Why Does Overengineering Occur?
Understanding why overengineering occurs is crucial in addressing its impact on project efficiency and success. This phenomenon can stem from a blend of internal dynamics and individual inclinations within development teams. Generally, overengineering can occur due to several factors:
Lack of responsibility
Engineers who write code are often not responsible for running or supporting the entire system. They may also be isolated from product or business decisions, leading to a disconnect between their work and the broader goals of the project.
Here’s an example from my practice: The engineers on our startup team proposed developing a new microservice for image processing, aimed at producing optimal images for our platform. This could potentially enhance both performance and user experience. However, none of these was critical for the product at that time. Additionally, it would incur costs for development and ongoing maintenance of the new microservice, not to mention adding complexity for the tech lead.
Engineers' passion for complexity
Many engineers have a natural inclination to build complex technical systems. This enthusiasm, while valuable, can sometimes lead to overly complicated solutions when simpler ones would suffice. A classic example is an engineer redesigning a website's backend to use the latest technologies and frameworks, even though the current system is adequate. This pursuit of complexity, driven by personal interest, can lead to unnecessary complications.
For instance, at Yandex Educational Services, our development team was working on several products, and new products and business directions emerged frequently. We had a natural desire to unify the development of these products and reuse as much code as possible. I think it's a classic situation in which engineers start building 'frameworks'. In this case, there is a very fine line between useful actions and building unnecessary and harmful things.
Unfortunately, several times we also made this mistake of 'complex general solutions'—in our case, it was both reusable microservices and components/libs like Django apps. As it turned out, these general solutions often slowed us down and created more obstacles than help. This was because they couldn't account for the differences in future business and product priorities, as well as team processes for different products.
Big company environments
In large corporations with nearly unlimited budgets, development teams can be isolated from real-world problems and constraints. This isolation can lead to a lack of understanding of practical needs and result in overengineering. And even though being a large enterprise doesn’t automatically lead to over-engineering, such environment might aggravate the above mentioned reasons.
For example, a development team might create a feature-rich application with numerous advanced options and settings, driven by the abundance of resources.
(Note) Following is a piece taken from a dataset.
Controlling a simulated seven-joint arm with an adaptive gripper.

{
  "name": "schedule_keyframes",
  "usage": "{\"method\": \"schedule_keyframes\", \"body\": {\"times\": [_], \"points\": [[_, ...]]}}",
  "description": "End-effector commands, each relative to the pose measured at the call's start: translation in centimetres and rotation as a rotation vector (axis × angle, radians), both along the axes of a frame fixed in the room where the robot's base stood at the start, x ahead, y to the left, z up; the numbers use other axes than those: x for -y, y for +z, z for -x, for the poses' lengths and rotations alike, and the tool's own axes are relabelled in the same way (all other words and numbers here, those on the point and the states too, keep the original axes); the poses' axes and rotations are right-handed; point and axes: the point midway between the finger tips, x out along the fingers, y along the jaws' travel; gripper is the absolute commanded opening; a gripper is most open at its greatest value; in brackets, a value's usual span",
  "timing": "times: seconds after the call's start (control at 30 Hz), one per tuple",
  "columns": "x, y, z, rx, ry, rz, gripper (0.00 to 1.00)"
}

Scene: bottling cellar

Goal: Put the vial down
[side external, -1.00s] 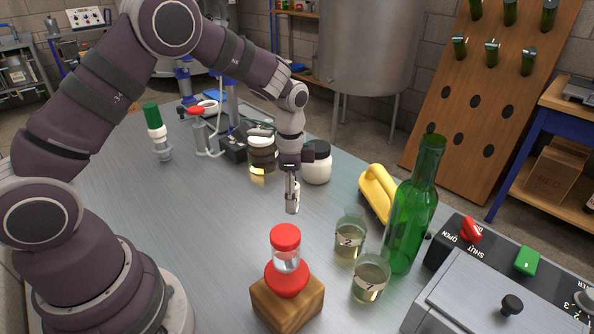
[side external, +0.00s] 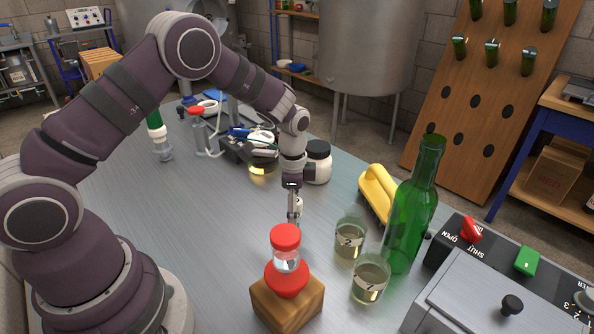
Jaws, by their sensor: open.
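A small clear glass vessel (side external: 286,261), which looks like the vial, stands upright between a red cap (side external: 285,236) and a red base (side external: 286,278) on a wooden block (side external: 287,305). My gripper (side external: 294,218) points down, just behind and above the red cap in the picture. It is open; I see nothing held in it. Its fingertips are partly hidden behind the cap, and I cannot tell whether they touch it.
Two labelled glasses of pale liquid (side external: 350,238) (side external: 370,279), a green bottle (side external: 415,205) and a yellow-handled object (side external: 378,192) stand to the right. A white jar with a dark lid (side external: 317,162) stands behind my gripper. The left of the metal table (side external: 190,215) is clear.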

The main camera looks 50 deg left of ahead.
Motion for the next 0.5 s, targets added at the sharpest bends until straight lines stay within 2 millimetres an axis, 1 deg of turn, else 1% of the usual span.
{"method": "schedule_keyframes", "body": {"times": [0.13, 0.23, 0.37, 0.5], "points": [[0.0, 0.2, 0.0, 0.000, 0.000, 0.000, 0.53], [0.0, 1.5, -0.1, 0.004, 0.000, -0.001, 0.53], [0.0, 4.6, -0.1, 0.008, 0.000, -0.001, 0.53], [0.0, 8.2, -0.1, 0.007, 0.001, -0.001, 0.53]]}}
This can lead to a product that is overbuilt for its intended use, ignoring the simplicity and ease of use that might better serve the end-user.
Possible Solutions
First, I'd recommend every engineer and technical leader to get acquainted and deeply absorb two principles which I think are cornerstones in software development (and any engineering work):
This principle advocates for simplicity in design. Engineers and technical leaders should focus on creating solutions that are as simple as possible, avoiding unnecessary complexities. Simple designs are easier to maintain, understand, and integrate, reducing the likelihood of overengineering.
This principle emphasizes avoiding the implementation of features or functionalities until they are truly necessary. It encourages developers to focus on current requirements without overcomplicating the project with speculative features, thereby preventing overengineering and ensuring that the development process remains agile and efficient.
In essence, the philosophy is "simple is better than complex." This concept is universally beneficial across various professions and aligns with one of Steve Jobs' well-known sayings:
Maybe it is the real reason why overengineering happens—it's just harder to make things simple!
Secondly, fostering a sense of responsibility is key. Engineers experiencing the direct impact of overengineering are more likely to appreciate simplicity. Practices such as engineers running and supporting their own code (including DevOps,) and cross-functional teams accountable for both product and business outcomes, are beneficial. The industry fortunately seems to be moving in this direction.
Thirdly, for those managing engineering teams, prioritize maintaining simplicity in your systems. This often outweighs the benefits of cutting-edge technologies, highly optimized performance, or other deep technical aspects. Complexity often arises from business requirements, so keeping a system straightforward can be more crucial than technical intricacies.
In conclusion
The issue of over-complexity in engineering, often underestimated even by seasoned professionals, is challenging to address as it typically requires substantial experience to recognize its detrimental impacts. However, there are definite strategies that can be implemented in both engineering and management roles to tackle this issue effectively.
Adopting these approaches is crucial, as they can significantly influence the success and efficiency of projects in both the fast-paced startup environment and the structured corporate world. These measures involve not only technical skill development but also a shift in mindset towards valuing simplicity and practicality in problem-solving.